Stored data:
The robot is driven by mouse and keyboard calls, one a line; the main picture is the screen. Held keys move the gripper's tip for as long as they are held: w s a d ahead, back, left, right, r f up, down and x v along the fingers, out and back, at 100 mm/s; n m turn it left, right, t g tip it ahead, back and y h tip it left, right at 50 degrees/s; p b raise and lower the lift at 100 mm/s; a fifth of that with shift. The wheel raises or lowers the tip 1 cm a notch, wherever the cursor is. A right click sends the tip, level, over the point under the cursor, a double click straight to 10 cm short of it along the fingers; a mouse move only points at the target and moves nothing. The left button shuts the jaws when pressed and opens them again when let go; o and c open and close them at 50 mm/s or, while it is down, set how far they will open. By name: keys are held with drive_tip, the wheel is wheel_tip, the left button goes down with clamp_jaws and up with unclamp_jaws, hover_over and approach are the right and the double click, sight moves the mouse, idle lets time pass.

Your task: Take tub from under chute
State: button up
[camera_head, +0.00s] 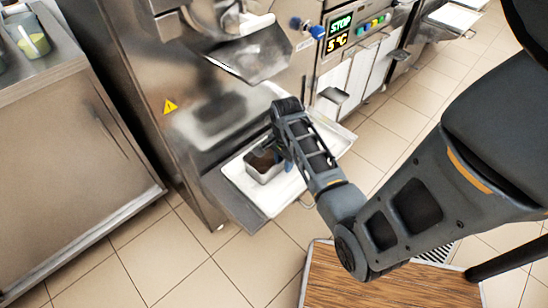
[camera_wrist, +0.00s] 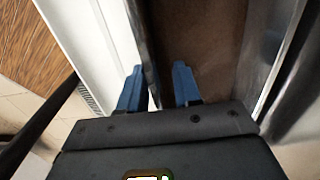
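The tub (camera_head: 265,176) is a small grey metal box with brown contents. It sits on a white tray on the shelf below the machine's chute (camera_head: 250,55). My gripper (camera_head: 280,151) is at the tub's right side, pointing down. In the wrist view the tub (camera_wrist: 205,45) fills the upper middle, brown inside. My gripper's blue fingertips (camera_wrist: 158,88) are apart on either side of the tub's near wall, one over the tray and one over the brown contents. A gap shows between the wall and the right fingertip. The far part of the tub is cut off by the frame.
The white tray (camera_head: 285,196) lies under the tub. The machine's steel front stands close behind, with a lit display (camera_head: 340,32) reading STOP and 5 °C. A steel counter (camera_head: 60,150) is at the left. A wood-topped surface (camera_head: 385,290) is at the bottom. Tiled floor is clear between.

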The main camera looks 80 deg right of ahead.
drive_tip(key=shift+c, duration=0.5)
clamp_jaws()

The exercise: Output each line exactly; omit every picture.

Task output:
The robot is driven by mouse and keyboard calls, one a line; the main picture is the screen. Held keys move the gripper's tip for as long as they are held: w s a d ahead, back, left, right, r f up, down and x v along the fingers, out and back, at 100 mm/s; n m turn it left, right, t g tip it ahead, back and y h tip it left, right at 50 degrees/s; p b raise and lower the lift at 100 mm/s; a fifth of that with shift. The wheel raises or lowers the tip 1 cm a notch, wherever the cursor is. A right click sends the tip, level, over the point under the cursor, a double click straight to 10 cm short of it along the fingers; a mouse move only points at the target and moves nothing. The left button shuts the jaws when pressed and opens them again when let go; o and c open and close them at 50 mm/s or, while it is down, set how far they will open. By name: keys are held with drive_tip, the wheel is wheel_tip, the left button goes down with clamp_jaws and up with unclamp_jaws, hover_over and approach are the right and the double click, sight moves the mouse, idle lets time pass.

Your task: Take tub from under chute
State: button up
[camera_head, +0.00s] 
[camera_wrist, +0.00s] 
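The tub (camera_head: 265,176) is a small grey metal box with brown contents. It sits on a white tray on the shelf below the machine's chute (camera_head: 250,55). My gripper (camera_head: 280,151) is at the tub's right side, pointing down. In the wrist view the tub (camera_wrist: 205,45) fills the upper middle, brown inside. My gripper's blue fingertips (camera_wrist: 158,88) are apart on either side of the tub's near wall, one over the tray and one over the brown contents. A gap shows between the wall and the right fingertip. The far part of the tub is cut off by the frame.
The white tray (camera_head: 285,196) lies under the tub. The machine's steel front stands close behind, with a lit display (camera_head: 340,32) reading STOP and 5 °C. A steel counter (camera_head: 60,150) is at the left. A wood-topped surface (camera_head: 385,290) is at the bottom. Tiled floor is clear between.

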The main camera looks 80 deg right of ahead.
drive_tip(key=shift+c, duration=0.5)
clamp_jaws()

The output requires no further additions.